* _Brief_
The required output is the exact run of lines from the line containing "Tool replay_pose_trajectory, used" to the line containing "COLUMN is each", inclusive, and nothing besides.

* _Data shown_
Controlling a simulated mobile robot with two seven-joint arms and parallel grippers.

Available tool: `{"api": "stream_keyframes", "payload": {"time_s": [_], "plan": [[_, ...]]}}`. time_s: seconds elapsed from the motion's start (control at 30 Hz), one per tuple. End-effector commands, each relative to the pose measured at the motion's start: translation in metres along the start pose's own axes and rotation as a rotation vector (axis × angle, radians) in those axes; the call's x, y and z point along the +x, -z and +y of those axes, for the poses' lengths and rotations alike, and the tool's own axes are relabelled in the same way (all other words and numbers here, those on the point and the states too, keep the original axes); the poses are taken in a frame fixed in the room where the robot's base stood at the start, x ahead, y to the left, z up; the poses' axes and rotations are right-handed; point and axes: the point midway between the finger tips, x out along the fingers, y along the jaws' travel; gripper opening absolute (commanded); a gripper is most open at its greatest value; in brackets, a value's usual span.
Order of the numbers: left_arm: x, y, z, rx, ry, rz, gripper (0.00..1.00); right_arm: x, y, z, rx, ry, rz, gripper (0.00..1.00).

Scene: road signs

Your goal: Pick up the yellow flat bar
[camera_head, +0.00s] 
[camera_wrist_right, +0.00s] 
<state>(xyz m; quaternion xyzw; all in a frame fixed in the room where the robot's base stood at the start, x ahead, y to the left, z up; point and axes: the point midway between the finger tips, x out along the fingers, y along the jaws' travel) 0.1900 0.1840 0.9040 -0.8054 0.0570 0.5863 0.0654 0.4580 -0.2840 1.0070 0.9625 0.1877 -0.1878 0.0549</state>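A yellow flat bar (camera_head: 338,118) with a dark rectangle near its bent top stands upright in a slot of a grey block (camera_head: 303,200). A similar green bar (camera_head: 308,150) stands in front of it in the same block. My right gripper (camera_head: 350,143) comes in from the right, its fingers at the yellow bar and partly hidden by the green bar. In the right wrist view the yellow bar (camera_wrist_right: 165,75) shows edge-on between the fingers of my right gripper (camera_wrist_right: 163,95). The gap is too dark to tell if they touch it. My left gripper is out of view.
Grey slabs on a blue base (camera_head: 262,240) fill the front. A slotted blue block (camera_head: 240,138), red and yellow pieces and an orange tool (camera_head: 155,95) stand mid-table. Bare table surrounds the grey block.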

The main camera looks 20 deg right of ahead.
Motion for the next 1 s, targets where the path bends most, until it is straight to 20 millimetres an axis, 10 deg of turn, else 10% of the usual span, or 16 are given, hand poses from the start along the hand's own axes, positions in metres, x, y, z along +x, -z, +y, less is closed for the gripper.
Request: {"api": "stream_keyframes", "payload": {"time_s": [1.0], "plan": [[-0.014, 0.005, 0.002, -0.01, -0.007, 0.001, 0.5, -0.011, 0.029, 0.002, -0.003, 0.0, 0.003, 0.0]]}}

...

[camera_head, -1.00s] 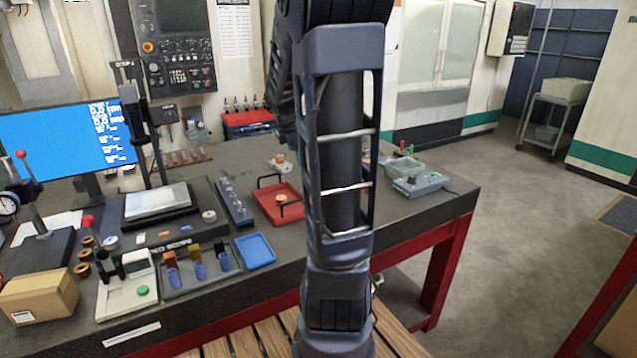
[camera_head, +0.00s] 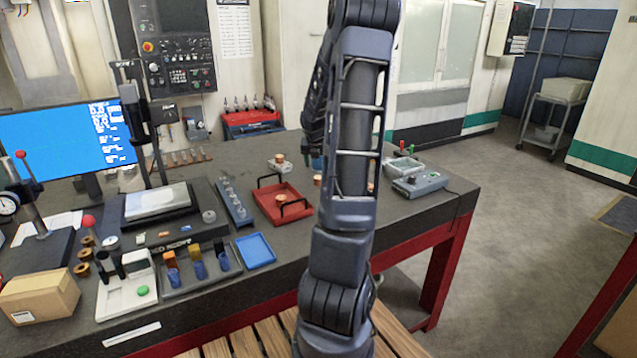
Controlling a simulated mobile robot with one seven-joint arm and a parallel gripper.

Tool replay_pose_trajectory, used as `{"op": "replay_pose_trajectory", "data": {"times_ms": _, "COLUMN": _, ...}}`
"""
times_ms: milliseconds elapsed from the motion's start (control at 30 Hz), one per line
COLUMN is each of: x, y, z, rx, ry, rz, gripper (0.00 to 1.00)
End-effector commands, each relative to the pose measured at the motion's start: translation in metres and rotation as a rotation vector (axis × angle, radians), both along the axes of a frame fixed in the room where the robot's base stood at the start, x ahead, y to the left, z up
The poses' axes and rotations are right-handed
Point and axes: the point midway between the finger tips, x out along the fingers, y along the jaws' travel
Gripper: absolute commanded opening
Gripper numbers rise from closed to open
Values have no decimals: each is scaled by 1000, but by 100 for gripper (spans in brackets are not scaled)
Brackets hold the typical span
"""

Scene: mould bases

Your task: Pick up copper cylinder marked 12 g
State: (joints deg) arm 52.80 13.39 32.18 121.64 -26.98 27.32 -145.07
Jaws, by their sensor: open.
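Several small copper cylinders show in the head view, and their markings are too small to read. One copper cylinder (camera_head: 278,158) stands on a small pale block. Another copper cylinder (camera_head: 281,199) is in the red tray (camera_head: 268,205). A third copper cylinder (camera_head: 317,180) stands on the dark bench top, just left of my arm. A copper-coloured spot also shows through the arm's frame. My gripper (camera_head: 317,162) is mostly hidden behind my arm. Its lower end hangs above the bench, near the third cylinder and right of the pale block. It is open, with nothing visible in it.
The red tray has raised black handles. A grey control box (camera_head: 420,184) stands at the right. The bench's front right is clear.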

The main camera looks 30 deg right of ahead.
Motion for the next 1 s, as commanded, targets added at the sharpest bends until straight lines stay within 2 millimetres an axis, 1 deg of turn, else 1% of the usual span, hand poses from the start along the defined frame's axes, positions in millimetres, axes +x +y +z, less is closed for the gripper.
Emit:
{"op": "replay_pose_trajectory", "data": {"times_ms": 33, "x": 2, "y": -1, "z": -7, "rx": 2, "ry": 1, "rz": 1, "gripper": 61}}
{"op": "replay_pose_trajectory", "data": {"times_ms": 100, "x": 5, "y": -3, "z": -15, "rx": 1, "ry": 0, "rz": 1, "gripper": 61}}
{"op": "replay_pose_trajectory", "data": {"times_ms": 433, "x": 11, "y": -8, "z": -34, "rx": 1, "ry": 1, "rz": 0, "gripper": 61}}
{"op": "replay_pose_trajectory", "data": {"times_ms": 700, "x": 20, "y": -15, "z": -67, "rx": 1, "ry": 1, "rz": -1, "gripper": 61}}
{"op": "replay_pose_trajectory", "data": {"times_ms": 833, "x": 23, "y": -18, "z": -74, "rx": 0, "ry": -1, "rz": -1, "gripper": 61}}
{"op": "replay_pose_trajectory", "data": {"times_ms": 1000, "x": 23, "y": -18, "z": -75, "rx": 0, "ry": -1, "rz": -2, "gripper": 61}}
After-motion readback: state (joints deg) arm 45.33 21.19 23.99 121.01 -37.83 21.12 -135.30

* _Task output_
Tool replay_pose_trajectory, used as `{"op": "replay_pose_trajectory", "data": {"times_ms": _, "COLUMN": _, ...}}`
"""
times_ms: milliseconds elapsed from the motion's start (control at 30 Hz), one per line
COLUMN is each of: x, y, z, rx, ry, rz, gripper (0.00 to 1.00)

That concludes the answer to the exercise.